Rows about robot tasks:
★ ★ ★ ★ ★ ★ ★
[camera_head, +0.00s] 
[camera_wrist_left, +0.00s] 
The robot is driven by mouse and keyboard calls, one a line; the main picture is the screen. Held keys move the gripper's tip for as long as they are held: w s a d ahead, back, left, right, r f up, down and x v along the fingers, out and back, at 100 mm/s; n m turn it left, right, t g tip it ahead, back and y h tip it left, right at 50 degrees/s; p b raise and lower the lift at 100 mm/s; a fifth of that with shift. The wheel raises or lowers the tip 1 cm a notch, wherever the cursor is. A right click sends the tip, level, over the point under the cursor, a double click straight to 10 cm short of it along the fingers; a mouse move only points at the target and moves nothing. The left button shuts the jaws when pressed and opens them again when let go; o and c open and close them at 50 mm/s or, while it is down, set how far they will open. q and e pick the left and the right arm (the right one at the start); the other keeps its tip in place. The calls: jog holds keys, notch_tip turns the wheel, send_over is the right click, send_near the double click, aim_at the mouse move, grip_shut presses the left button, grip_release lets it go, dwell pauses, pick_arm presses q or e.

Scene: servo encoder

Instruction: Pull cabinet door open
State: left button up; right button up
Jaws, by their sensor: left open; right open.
★ ★ ★ ★ ★ ★ ★
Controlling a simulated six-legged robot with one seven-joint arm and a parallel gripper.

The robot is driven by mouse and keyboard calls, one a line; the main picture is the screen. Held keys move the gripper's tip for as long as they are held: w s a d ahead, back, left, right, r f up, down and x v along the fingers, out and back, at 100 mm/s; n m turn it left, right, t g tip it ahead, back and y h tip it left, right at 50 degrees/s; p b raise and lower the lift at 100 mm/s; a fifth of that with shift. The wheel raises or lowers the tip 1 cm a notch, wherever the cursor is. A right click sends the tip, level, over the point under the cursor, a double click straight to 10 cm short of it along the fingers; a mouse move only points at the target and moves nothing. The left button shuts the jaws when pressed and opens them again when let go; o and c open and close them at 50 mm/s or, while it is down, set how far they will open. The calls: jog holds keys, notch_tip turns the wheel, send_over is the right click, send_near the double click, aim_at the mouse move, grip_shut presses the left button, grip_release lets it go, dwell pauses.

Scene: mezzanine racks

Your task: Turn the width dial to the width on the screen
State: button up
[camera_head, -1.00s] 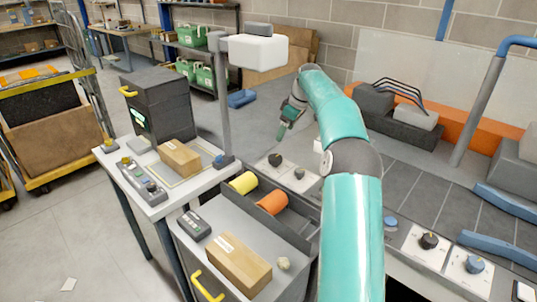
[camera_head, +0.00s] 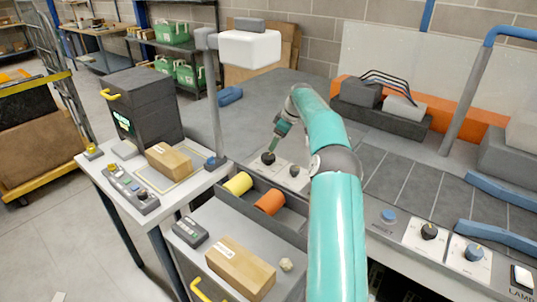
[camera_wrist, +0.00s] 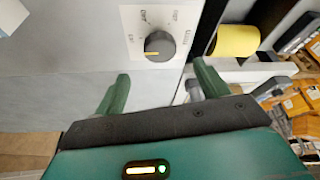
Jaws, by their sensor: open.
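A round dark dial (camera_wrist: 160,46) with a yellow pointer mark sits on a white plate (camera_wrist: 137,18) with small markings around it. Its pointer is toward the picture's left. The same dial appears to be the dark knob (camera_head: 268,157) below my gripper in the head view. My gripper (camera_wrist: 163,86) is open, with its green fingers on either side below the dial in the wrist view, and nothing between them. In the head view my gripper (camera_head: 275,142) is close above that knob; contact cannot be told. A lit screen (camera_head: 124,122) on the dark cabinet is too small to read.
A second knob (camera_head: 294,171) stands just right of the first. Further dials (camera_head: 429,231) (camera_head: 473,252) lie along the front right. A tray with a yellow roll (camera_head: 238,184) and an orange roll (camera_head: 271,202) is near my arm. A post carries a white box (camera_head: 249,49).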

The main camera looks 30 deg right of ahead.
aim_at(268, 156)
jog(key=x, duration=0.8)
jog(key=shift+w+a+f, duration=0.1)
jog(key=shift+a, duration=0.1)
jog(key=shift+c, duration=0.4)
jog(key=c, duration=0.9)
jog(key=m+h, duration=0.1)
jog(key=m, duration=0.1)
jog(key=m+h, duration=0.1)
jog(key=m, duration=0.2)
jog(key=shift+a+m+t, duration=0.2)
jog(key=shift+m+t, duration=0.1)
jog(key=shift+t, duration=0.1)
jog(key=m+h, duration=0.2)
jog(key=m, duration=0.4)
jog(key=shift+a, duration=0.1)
★ ★ ★ ★ ★ ★ ★
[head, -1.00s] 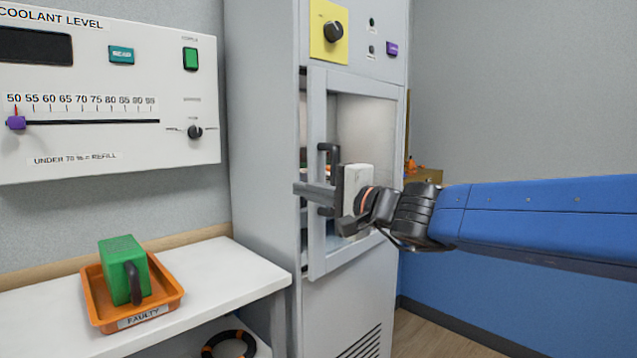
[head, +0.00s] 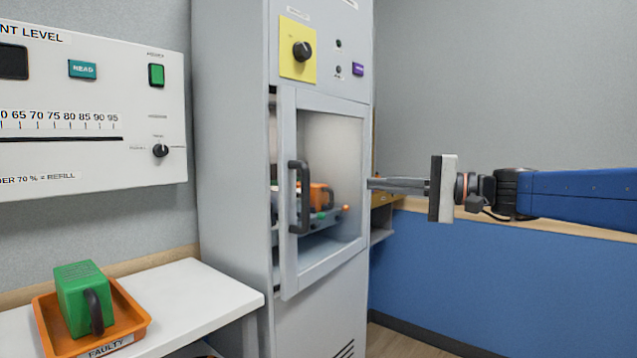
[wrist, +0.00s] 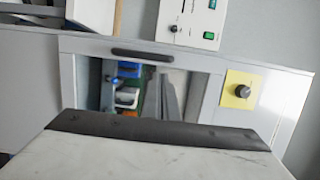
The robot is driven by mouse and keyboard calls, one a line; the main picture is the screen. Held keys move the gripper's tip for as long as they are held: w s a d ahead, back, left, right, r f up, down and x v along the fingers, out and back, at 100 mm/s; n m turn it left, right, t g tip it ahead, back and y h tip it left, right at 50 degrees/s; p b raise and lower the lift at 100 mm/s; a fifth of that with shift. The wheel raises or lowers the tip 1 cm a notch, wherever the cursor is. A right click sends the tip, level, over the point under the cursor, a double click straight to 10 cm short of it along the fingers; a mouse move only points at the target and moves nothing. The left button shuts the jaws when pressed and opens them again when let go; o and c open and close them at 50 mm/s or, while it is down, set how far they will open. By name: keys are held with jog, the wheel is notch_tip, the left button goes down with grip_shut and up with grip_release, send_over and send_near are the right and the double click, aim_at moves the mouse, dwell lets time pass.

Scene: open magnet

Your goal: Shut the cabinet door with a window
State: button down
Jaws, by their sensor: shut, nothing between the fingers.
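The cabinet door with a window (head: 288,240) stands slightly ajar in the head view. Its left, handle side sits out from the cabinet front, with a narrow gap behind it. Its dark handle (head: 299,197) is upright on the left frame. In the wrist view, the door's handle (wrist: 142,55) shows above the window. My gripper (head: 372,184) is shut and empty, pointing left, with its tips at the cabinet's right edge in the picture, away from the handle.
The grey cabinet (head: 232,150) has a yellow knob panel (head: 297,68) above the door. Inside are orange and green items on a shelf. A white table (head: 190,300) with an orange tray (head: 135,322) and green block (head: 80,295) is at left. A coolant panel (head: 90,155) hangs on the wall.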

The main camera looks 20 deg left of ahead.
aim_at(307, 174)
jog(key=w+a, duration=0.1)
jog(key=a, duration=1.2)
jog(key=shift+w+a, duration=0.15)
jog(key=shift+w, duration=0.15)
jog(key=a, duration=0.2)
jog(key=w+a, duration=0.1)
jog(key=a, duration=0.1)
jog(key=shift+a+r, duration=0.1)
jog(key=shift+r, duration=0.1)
★ ★ ★ ★ ★ ★ ★
The word "State" may appear on some lines. Report how many lines hold it, giving the number alone.

3